Task brief: List every line below containing "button".

Raw data:
--*--
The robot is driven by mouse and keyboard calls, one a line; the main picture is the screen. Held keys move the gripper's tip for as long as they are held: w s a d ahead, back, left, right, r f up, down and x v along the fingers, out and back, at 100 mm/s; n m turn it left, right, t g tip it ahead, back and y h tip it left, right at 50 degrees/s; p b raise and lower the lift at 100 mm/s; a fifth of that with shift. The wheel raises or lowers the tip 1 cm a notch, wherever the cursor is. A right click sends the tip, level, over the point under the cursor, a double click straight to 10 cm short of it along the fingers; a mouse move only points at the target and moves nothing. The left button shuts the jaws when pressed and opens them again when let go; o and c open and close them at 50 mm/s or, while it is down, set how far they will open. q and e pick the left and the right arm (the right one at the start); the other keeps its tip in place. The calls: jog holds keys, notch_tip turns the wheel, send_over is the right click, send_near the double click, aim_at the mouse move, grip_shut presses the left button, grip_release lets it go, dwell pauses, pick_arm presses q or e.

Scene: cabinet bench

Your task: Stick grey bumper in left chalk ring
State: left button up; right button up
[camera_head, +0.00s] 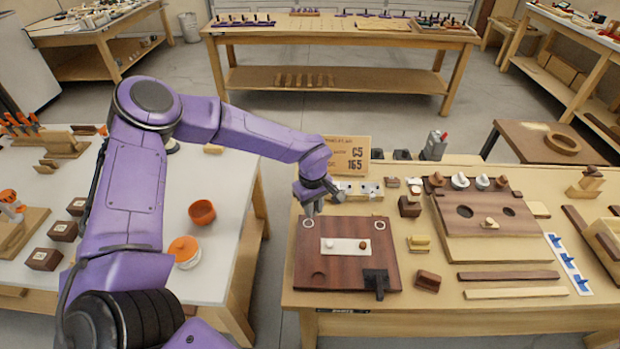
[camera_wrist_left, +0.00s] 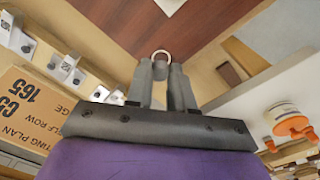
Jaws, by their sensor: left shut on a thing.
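The dark wooden panel (camera_head: 345,273) lies on the bench, with the left chalk ring (camera_head: 308,224) near its far left corner and the right chalk ring (camera_head: 380,225) near its far right corner. A white strip (camera_head: 345,246) on the panel carries a brown bumper (camera_head: 363,245). My left gripper (camera_head: 311,211) is just above and behind the left ring, pointing down. In the left wrist view my left gripper (camera_wrist_left: 163,68) is shut on a small grey piece, likely the grey bumper, mostly hidden by the fingers. The left chalk ring (camera_wrist_left: 161,53) shows just beyond the fingertips. My right gripper is not seen.
A black clamp (camera_head: 376,282) grips the panel's near edge. A cardboard sign (camera_head: 348,154) and white hook plates (camera_head: 358,190) stand behind the panel. A yellow block (camera_head: 419,243) and a brown block (camera_head: 427,281) lie to its right.

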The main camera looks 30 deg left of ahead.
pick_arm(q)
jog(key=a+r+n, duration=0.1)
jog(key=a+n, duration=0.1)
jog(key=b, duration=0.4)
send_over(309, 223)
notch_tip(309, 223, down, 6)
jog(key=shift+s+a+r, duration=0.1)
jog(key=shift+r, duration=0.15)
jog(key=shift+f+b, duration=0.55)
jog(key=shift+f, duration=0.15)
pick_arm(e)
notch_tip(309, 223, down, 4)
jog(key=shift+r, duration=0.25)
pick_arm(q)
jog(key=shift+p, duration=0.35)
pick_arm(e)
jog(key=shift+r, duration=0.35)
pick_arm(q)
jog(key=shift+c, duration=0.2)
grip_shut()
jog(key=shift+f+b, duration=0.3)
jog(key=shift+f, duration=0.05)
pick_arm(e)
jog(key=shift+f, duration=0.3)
--*--
Solution below:
The robot is driven by mouse and keyboard calls, one a line; the main picture is the screen. Held keys move the gripper's tip for as long as they are held: w s a d ahead, back, left, right, r f up, down and x v along the fingers, out and back, at 100 mm/s; n m turn it left, right, t g tip it ahead, back and y h tip it left, right at 50 degrees/s; p b raise and lower the lift at 100 mm/s; a fifth of that with shift. The wheel raises or lowers the tip 1 cm a notch, wherever the cursor is. A right click sends the tip, level, over the point under the cursor, a double click straight to 10 cm short of it along the fingers; a mouse move only points at the target and moves nothing. The left button shuts the jaws when pressed and opens them again when let go; o and c open and close them at 50 mm/s or, while it is down, set how far they will open. q and e pick the left and the right arm (the right one at the start); the other keeps its tip in place. The calls: jog holds keys, notch_tip turns the wheel, send_over is the right click, send_near the double click, aim_at the mouse move, grip_shut presses the left button, grip_release lets it go, dwell pauses, pick_arm presses q or e.
State: left button up; right button up

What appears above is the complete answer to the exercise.